EXERCISE PROMPT: Produce an exact copy of all the data below, dropping every image.

DATA SECTION:
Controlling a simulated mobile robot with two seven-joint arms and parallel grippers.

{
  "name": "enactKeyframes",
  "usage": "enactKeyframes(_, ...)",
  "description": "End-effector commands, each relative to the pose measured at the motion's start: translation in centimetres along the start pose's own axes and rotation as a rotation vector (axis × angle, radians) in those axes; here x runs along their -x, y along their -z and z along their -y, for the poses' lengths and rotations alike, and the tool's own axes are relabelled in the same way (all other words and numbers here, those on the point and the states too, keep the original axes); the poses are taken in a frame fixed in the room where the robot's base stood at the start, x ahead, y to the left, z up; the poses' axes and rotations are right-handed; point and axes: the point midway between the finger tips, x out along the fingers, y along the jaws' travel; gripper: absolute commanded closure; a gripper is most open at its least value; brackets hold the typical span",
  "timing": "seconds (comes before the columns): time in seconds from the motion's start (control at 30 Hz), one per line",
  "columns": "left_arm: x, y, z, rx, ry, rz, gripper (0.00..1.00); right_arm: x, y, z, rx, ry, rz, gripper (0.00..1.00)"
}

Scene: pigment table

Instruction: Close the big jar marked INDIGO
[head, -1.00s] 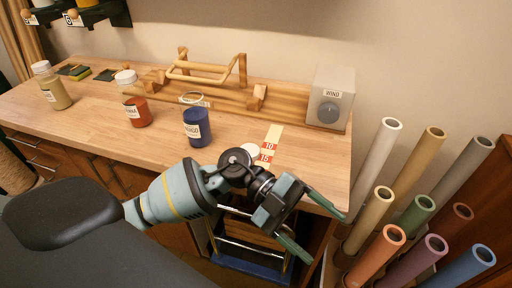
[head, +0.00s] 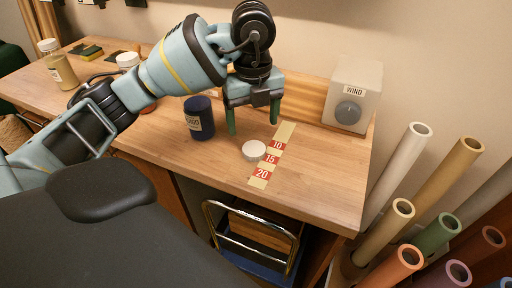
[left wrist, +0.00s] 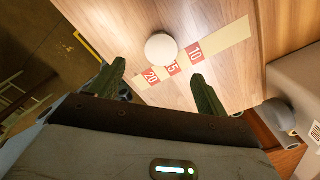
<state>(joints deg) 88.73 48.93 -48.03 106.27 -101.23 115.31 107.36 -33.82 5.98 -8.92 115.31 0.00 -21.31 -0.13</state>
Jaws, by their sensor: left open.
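The big blue jar marked INDIGO (head: 199,119) stands upright on the bench, its label facing the front left. Its top looks dark, with no white lid on it. A round white lid (head: 254,150) lies flat on the bench to the right of the jar, at the left edge of the number strip; it also shows in the left wrist view (left wrist: 161,47). My left gripper (head: 254,128) is open and empty, fingers pointing down above the bench near the lid, apart from it. In the left wrist view the lid lies beyond the two green fingertips (left wrist: 157,88). My right gripper is not in view.
A number strip (head: 262,172) with red 10, 15 and 20 marks lies beside the lid. The grey WIND box (head: 352,95) stands at the back right. A white-lidded jar (head: 60,66) stands at the far left. Coloured tubes (head: 436,237) stand right of the bench.

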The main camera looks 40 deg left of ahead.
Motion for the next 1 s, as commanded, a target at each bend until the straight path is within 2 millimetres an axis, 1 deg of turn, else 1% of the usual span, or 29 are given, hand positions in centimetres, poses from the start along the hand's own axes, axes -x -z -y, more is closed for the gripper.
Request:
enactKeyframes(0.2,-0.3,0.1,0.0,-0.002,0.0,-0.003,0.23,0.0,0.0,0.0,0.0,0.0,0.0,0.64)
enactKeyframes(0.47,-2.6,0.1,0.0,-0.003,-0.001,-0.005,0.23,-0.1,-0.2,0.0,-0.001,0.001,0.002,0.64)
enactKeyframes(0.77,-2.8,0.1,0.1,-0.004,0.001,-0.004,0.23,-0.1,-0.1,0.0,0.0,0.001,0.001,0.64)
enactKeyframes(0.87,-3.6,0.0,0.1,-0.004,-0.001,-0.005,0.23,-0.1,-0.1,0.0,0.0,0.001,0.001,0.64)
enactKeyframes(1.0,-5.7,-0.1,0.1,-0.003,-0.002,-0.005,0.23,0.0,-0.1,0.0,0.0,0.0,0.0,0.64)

EXERCISE RESULT:
Controlling a simulated mobile robot with two seven-joint arms and parallel grippers.

{
  "name": "enactKeyframes",
  "usage": "enactKeyframes(_, ...)",
  "description": "End-effector commands, each relative to the pose measured at the motion's start: translation in centimetres along the start pose's own axes and rotation as a rotation vector (axis × angle, radians) in those axes; here x runs along their -x, y along their -z and z along their -y, for the poses' lengths and rotations alike, and the tool's own axes are relabelled in the same way (all other words and numbers here, those on the point and the states too, keep the original axes); the poses are taken in a frame fixed in the room where the robot's base stood at the start, x ahead, y to the left, z up; the poses' axes and rotations are right-handed; point and axes: the point midway between the finger tips, x out along the fingers, y along the jaws' travel; gripper: absolute commanded closure; a gripper is most open at its least value; brackets hold the typical span",
  "timing": "seconds (comes before the columns): time in seconds from the motion's start (control at 30 Hz), one per line",
  "columns": "left_arm: x, y, z, rx, ry, rz, gripper (0.00..1.00); right_arm: x, y, z, rx, ry, rz, gripper (0.00..1.00)"
}

Scene: pigment table

Instruction: Close the big jar marked INDIGO
[head, -1.00s] 
[head, +0.00s] 
[left wrist, +0.00s] 
<state>(joints deg) 88.73 48.93 -48.03 106.27 -101.23 115.31 107.36 -33.82 5.98 -8.92 115.31 0.00 -21.31 -0.13</state>
Jaws, by their sensor: left open.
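The big blue jar marked INDIGO (head: 199,119) stands upright on the bench, its label facing the front left. Its top looks dark, with no white lid on it. A round white lid (head: 254,150) lies flat on the bench to the right of the jar, at the left edge of the number strip; it also shows in the left wrist view (left wrist: 161,47). My left gripper (head: 254,128) is open and empty, fingers pointing down above the bench near the lid, apart from it. In the left wrist view the lid lies beyond the two green fingertips (left wrist: 157,88). My right gripper is not in view.
A number strip (head: 262,172) with red 10, 15 and 20 marks lies beside the lid. The grey WIND box (head: 352,95) stands at the back right. A white-lidded jar (head: 60,66) stands at the far left. Coloured tubes (head: 436,237) stand right of the bench.

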The main camera looks 40 deg left of ahead.
Motion for the next 1 s, as commanded, a target at each bend until the straight path is within 2 millimetres an axis, 1 deg of turn, else 1% of the usual span, or 29 are given, hand positions in centimetres, poses from the start along the hand's own axes, axes -x -z -y, more is closed for the gripper.
Request:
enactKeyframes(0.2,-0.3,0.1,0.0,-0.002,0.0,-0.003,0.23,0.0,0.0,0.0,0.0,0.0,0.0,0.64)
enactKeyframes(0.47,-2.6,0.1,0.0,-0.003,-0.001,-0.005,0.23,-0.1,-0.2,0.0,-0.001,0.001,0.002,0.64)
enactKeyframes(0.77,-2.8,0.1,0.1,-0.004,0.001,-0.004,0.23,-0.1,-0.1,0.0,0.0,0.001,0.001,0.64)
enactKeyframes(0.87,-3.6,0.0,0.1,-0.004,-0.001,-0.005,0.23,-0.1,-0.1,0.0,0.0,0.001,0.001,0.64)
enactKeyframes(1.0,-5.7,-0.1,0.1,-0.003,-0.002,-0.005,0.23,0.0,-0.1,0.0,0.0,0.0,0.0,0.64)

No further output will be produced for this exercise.